TASK_CODE_GENERATION_TIME: time that takes the code generation from the LIR to the target backend code (e.g., SPIR-V).

When the task-graph is executed multiple times (through an execution plan), timers related to compilation will not appear in the Json time-report. This is because the generated binary is cached and there is no compilation after the second iteration.

A) Print timers at the end of the execution

The options --enableProfiler silent print a full report only when the method ts.getProfileLog() is called.

B) Save profiler into a file

Use the option --dumpProfiler <FILENAME> to store the profiler output in a JSON file.

C) Parsing Json files

TornadoVM creates the profiler-app.json file with multiple entries for the application (one per task-graph invocation).

TornadoVM’s distribution includes a set of utilities for parsing and obtaining statistics:

$ createJsonFile.py profiler-app.json output.json
$ readJsonFile.py output.json

['readJsonFile.py', 'output.json']
Processing file: output.json
Num entries = 10
Entry,0
    TOTAL_BYTE_CODE_GENERATION,6783852
    TOTAL_KERNEL_TIME,26560
    TOTAL_TASK_GRAPH_TIME,59962224
    COPY_OUT_TIME,32768
    COPY_IN_TIME,81920
    TaskName, s0.t0
    TASK_KERNEL_TIME,26560
    TASK_COMPILE_DRIVER_TIME,952126
    TASK_COMPILE_GRAAL_TIME,46868099
    TOTAL_GRAAL_COMPILE_TIME,46868099
    TOTAL_DRIVER_COMPILE_TIME,952126
    DISPATCH_TIME,31008
    EndEntry,0

MEDIANS    ### Print median values for each timer
    TOTAL_KERNEL_TIME,25184.0
    TOTAL_TASK_GRAPH_TIME,955967.0
    s0.t0-TASK_KERNEL_TIME,25184.0
    COPY_IN_TIME,74016.0
    COPY_OUT_TIME,32816.0
    DISPATCH_TIME,31008.0

5. Code feature extraction for the OpenCL/PTX generated code

To enable TornadoVM’s code feature extraction, use the following flag: -Dtornado.feature.extraction=True.

Example:

$ tornado --jvm="-Dtornado.feature.extraction=True" -m tornado.examples/uk.ac.manchester.tornado.examples.compute.NBody --params "1024 1"
{
    "nBody": {
        "BACKEND" : "PTX",
        "DEVICE_ID": "0:2",
        "DEVICE": "GeForce GTX 1650",
        "Global Memory Loads":  "15",
        "Global Memory Stores":  "6",
        "Constant Memory Loads":  "0",
        "Constant Memory Stores":  "0",
        "Local Memory Loads":  "0",
        "Local Memory Stores":  "0",
        "Private Memory Loads":  "20",
        "Private Memory Stores":  "20",
        "Total Loops":  "2",
        "Parallel Loops":  "1",
        "If Statements":  "2",
        "Integer Comparison":  "2",
        "Float Comparison":  "0",
        "Switch Statements":  "0",
        "Switch Cases":  "0",
        "Vector Operations":  "0",
        "Integer & Float Operations":  "57",
        "Boolean Operations":  "9",
        "Cast Operations":  "2",
        "Float Math Functions":  "1",
        "Integer Math Functions":  "0"
    }
}

A) Save features into a file

Use the option -Dtornado.feature.extraction=True -Dtornado.features.dump.dir=FILENAME. FILENAME can contain the filename and the full path (e.g. features.json).

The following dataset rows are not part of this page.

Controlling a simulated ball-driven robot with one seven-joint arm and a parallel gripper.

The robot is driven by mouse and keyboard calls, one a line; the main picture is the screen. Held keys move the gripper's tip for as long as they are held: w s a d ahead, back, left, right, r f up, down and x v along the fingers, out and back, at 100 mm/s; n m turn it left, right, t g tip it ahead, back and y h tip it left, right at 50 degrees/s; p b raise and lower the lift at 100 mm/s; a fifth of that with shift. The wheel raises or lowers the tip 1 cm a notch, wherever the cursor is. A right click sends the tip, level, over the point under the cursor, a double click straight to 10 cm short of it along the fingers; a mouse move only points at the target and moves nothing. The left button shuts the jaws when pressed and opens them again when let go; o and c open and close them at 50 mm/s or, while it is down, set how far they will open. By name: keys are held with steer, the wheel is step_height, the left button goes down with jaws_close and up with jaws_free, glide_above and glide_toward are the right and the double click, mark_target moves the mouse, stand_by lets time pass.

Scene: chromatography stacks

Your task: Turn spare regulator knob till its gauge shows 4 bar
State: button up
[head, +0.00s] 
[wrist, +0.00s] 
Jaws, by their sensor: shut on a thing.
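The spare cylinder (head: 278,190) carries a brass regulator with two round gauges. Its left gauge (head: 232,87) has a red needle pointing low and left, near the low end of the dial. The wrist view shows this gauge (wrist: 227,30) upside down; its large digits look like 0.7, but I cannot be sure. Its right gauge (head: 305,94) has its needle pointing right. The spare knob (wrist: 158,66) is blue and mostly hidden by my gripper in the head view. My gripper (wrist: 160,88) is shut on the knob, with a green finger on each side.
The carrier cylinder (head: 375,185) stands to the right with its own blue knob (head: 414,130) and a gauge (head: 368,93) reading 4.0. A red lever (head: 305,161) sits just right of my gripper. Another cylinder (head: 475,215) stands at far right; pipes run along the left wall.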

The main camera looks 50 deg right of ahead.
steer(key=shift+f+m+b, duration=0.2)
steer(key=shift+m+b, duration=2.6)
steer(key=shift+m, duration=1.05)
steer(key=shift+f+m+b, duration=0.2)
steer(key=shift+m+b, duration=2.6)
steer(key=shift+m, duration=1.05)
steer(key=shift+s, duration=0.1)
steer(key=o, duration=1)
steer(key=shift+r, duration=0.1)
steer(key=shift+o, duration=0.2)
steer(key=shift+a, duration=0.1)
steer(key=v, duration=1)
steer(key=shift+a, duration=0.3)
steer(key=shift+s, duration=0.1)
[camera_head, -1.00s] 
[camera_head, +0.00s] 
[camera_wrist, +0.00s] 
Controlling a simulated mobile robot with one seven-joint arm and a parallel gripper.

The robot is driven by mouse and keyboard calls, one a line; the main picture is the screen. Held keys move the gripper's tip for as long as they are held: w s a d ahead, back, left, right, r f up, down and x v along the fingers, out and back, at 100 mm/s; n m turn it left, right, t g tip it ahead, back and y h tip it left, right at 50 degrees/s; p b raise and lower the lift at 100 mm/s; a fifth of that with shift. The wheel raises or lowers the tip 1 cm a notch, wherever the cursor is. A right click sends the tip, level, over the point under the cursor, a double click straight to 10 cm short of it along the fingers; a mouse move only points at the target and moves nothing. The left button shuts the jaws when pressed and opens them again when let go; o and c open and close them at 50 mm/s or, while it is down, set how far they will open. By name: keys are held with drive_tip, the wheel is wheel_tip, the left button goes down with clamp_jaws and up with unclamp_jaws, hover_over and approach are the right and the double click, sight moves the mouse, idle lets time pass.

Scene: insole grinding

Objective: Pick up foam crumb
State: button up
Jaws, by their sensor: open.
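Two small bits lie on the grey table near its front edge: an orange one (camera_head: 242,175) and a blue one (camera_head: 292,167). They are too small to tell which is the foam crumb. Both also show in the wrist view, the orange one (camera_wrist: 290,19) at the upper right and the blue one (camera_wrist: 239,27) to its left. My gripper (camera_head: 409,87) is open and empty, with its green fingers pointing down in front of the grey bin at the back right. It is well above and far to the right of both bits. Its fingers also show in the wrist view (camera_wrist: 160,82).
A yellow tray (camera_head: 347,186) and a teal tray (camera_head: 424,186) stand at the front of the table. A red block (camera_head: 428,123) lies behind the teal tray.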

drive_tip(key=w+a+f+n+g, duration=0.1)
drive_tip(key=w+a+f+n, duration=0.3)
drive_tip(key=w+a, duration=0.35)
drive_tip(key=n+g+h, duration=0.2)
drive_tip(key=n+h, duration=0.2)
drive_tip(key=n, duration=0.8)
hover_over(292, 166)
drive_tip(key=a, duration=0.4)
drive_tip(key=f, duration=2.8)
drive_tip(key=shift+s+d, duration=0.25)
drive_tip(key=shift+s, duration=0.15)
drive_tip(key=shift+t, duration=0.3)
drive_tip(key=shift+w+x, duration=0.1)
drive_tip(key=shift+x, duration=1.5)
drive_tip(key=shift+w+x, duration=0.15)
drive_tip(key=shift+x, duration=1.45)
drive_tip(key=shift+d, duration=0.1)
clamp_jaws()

B) Send log over a socket

TornadoVM allows redirecting profiling and feature extraction logs to a specific port. This feature can be enabled with the option -Dtornado.dump.to.ip=IP:PORT.

The following example redirects the profiler output to the localhost (127.0.0.1) and to a specified open port (2000):

$ tornado --jvm="-Dtornado.profiler=True  -Dtornado.dump.to.ip=127.0.0.1:2000" -m tornado.examples/uk.ac.manchester.tornado.examples.VectorAddInt --params "100000"

To test that the socket streams the logs correctly, open a local server in a different terminal with the following command:

$ ncat -k -l 2000